News 26 May 2015

Five IPL matches under investigation for match-fixing

India’s Enforcement Directorate, a specialised financial investigation agency under the ambit of the Department of Revenue within India’s Ministry of Finance, last week conducted a series of raids in Mumbai, Delhi and Jaipur under an investigation into match-fixing during this year’s Indian Premier League (IPL) Twenty20 cricket tournament, according to The Telegraph. The Mumbai Mirror reported that at least five games in this year’s IPL, which drew to a close on Sunday, were being investigated by the Enforcement Directorate, as well as two IPL teams. An unnamed source from the Enforcement Directorate told the paper that the raids were carried out at premises owned by bookmakers after a month-long surveillance on bookmakers, IPL team officials and players. Local news outlets reported that between eight to ten premises had been searched, and that over 30 officials were part of the search teams.

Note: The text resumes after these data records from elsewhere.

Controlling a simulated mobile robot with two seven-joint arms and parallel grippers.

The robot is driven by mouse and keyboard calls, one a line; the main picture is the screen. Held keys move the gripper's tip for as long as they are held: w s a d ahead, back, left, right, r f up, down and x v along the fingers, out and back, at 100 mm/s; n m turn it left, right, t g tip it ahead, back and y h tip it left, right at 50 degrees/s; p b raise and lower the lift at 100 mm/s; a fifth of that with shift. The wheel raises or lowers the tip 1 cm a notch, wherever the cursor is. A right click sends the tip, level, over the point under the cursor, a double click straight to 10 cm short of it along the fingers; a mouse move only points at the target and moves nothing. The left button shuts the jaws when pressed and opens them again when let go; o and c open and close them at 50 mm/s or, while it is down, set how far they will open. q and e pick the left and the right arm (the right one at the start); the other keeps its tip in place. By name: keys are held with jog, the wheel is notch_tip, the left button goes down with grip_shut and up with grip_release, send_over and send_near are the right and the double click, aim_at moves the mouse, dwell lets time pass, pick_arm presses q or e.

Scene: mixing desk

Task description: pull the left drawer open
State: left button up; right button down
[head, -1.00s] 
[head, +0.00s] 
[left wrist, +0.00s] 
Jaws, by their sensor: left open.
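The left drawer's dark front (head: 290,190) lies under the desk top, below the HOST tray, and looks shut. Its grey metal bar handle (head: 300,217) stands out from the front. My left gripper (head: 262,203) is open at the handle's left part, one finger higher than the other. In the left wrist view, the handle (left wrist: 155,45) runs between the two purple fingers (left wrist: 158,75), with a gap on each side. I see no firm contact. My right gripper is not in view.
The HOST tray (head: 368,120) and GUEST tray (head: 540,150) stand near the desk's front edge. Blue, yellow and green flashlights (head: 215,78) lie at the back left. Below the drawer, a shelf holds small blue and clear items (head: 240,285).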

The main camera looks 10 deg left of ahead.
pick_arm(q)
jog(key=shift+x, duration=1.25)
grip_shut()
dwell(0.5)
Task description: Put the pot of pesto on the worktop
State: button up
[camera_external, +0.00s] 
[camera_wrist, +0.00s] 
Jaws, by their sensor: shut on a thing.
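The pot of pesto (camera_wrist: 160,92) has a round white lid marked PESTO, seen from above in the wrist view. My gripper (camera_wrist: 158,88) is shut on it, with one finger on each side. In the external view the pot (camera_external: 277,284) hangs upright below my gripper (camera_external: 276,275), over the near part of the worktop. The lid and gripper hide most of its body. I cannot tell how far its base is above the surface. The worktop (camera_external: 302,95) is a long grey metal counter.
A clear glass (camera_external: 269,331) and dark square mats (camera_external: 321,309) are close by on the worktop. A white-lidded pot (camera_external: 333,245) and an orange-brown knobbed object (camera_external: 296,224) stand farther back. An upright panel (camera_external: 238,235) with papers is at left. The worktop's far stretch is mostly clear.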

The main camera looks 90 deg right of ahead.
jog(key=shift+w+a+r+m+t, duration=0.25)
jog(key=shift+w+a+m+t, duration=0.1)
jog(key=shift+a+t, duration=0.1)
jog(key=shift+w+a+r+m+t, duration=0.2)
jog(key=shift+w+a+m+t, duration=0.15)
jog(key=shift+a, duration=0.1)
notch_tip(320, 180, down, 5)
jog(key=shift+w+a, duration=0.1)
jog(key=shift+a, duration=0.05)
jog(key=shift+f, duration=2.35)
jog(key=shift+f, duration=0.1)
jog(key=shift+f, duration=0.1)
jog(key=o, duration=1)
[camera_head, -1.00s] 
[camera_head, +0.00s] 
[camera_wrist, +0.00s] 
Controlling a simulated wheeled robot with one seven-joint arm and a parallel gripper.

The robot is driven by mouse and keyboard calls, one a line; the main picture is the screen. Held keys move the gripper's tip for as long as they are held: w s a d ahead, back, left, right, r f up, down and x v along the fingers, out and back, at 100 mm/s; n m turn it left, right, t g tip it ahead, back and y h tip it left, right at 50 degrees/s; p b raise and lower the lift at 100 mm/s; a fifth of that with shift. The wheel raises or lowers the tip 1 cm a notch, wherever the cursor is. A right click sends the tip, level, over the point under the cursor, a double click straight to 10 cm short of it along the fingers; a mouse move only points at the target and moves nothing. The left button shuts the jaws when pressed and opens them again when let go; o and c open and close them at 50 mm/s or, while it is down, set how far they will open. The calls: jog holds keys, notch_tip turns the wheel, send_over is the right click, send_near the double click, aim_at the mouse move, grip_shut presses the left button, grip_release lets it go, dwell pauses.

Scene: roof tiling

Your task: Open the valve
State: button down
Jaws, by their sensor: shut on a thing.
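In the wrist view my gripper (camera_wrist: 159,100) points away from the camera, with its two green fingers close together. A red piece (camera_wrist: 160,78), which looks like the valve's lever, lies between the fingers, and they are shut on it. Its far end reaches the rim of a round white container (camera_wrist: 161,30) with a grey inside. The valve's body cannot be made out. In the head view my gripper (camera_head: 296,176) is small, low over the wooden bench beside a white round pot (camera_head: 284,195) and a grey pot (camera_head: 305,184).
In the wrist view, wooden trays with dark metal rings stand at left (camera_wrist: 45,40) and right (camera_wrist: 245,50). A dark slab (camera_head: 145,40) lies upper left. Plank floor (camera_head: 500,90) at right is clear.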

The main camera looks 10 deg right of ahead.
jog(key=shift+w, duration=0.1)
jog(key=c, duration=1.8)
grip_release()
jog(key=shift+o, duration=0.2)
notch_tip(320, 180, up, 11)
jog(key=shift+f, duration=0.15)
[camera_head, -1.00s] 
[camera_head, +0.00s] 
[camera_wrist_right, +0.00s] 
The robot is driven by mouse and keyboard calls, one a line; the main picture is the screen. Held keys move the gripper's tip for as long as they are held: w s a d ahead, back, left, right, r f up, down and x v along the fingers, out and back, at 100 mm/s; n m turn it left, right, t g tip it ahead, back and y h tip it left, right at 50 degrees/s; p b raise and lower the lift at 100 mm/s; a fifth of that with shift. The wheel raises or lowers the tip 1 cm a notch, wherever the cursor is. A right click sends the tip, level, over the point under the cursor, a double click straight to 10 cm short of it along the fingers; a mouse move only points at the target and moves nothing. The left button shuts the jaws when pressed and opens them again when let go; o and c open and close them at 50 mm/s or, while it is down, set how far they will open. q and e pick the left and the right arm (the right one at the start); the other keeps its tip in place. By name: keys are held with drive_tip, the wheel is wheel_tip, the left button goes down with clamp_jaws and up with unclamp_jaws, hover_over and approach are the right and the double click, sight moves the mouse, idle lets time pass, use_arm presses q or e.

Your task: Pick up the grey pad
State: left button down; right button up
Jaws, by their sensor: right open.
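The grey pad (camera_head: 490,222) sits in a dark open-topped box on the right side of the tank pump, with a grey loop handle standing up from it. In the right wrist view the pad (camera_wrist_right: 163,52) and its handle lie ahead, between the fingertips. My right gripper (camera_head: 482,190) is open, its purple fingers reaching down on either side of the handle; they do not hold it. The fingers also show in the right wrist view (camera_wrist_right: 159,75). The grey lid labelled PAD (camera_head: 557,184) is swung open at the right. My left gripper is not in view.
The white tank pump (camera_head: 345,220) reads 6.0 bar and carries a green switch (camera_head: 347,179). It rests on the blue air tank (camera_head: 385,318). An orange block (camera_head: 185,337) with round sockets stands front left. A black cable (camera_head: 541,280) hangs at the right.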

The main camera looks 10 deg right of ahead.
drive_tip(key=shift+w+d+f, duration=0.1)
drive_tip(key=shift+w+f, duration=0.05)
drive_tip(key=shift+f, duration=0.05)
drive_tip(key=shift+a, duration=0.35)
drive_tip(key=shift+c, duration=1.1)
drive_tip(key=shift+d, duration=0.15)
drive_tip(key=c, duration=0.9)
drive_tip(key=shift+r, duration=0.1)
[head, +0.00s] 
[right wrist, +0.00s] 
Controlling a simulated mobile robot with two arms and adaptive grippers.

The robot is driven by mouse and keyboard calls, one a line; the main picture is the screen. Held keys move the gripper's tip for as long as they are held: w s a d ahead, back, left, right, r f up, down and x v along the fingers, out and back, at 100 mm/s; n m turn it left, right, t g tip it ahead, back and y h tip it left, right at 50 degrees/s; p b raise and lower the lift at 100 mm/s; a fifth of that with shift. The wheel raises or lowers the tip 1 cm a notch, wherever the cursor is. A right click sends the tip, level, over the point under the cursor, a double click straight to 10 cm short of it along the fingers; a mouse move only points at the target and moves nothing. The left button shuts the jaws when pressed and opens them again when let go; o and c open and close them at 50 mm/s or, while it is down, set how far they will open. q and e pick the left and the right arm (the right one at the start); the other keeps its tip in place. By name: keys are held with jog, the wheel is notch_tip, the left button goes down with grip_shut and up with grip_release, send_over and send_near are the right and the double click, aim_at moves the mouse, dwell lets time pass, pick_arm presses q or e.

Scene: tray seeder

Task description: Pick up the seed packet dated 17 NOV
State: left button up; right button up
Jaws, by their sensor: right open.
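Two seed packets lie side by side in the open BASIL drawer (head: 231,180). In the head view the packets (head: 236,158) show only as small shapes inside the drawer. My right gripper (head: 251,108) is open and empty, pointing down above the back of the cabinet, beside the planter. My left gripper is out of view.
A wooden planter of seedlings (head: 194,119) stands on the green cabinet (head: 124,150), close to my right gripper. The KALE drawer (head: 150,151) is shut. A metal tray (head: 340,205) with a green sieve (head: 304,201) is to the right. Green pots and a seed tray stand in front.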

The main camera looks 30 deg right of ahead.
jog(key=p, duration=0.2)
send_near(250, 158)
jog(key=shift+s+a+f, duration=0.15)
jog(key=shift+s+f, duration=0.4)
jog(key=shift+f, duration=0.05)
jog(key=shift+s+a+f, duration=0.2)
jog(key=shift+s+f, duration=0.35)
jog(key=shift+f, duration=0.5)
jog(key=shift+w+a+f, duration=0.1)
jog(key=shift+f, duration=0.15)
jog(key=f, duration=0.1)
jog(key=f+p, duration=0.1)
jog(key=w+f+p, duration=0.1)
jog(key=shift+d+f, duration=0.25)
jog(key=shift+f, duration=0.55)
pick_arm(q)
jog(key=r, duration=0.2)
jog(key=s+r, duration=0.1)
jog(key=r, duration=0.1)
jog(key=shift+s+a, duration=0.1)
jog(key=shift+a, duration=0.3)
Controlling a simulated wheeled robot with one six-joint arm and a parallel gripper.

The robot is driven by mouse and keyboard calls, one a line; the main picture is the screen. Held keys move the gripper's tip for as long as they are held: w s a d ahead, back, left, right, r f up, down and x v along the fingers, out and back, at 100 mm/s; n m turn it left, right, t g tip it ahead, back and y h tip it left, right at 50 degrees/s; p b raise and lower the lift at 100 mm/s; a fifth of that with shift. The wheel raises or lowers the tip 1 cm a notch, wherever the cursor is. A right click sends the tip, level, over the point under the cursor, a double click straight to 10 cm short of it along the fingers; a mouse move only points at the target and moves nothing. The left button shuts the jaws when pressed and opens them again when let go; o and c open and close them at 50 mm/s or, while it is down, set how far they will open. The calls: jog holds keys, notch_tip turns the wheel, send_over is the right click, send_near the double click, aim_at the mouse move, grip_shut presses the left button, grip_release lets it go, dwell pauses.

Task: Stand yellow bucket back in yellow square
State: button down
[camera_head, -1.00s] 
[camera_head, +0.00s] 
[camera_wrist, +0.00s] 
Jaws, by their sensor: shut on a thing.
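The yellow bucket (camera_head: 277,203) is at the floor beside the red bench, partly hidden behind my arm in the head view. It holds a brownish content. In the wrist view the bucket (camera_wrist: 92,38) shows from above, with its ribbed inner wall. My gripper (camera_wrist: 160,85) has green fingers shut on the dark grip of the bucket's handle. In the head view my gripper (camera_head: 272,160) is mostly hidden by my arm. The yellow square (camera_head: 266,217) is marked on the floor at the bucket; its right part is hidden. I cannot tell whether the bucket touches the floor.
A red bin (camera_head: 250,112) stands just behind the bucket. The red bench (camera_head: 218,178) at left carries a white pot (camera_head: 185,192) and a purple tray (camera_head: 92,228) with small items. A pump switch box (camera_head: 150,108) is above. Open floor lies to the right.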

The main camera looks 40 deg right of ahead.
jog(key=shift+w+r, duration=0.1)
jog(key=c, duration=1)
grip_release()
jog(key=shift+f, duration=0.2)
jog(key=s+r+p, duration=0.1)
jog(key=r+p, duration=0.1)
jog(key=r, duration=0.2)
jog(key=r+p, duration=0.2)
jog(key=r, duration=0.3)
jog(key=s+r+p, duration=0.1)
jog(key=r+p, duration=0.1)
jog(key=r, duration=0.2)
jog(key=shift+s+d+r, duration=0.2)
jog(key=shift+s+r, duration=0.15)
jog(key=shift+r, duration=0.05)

One of the premises reportedly searched during the raids was a house belonging to Anil Jaisinghani, who, according to the Mumbai Mirror, is a leading bookmaker in India. Jaisinghani’s name has reportedly been linked to those accused of spot-fixing during the 2013 IPL. Jaisinghani denies any involvement in betting, which is banned in India, and told the Mumbai Mirror that he had been asked to present himself before the Enforcement Directorate in Ahmedabad on Wednesday and that he would cooperate with their investigations.

Earlier in this year’s IPL tournament, the Board of Control for Cricket in India (BCCI) announced that it was investigating an illegal approach to a Rajasthan Royals player. An IPL statement said that ‘An inappropriate approach was made to a member of the Rajasthan Royals Team that is currently participating in the Pepsi IPL 2015.’ The statement continued that the Anti-Corruption Unit (ACU) of the BCCI was then investigating the matter to ascertain the facts.

On Friday, the Indian Express published a series of emails from the Director of the ACU, Ravi Sawani, to the BCCI detailing breaches of the BCCI’s Anti-Corruption Code on a number of occasions during the 2014 IPL tournament by players and teams in the league.

The news of fresh investigations into match-fixing also comes at the same time that a Delhi court reportedly said that it wouldn’t frame the charges (i.e. give the defence notice of the essential facts which the prosecution would use to bring charges) brought against 42 suspects for alleged spot-fixing during the 2013 IPL, until 29 June. The date for the framing of charges relating to the 2013 allegations was purportedly delayed because some of the defence counsel had not yet filed their written arguments in the case.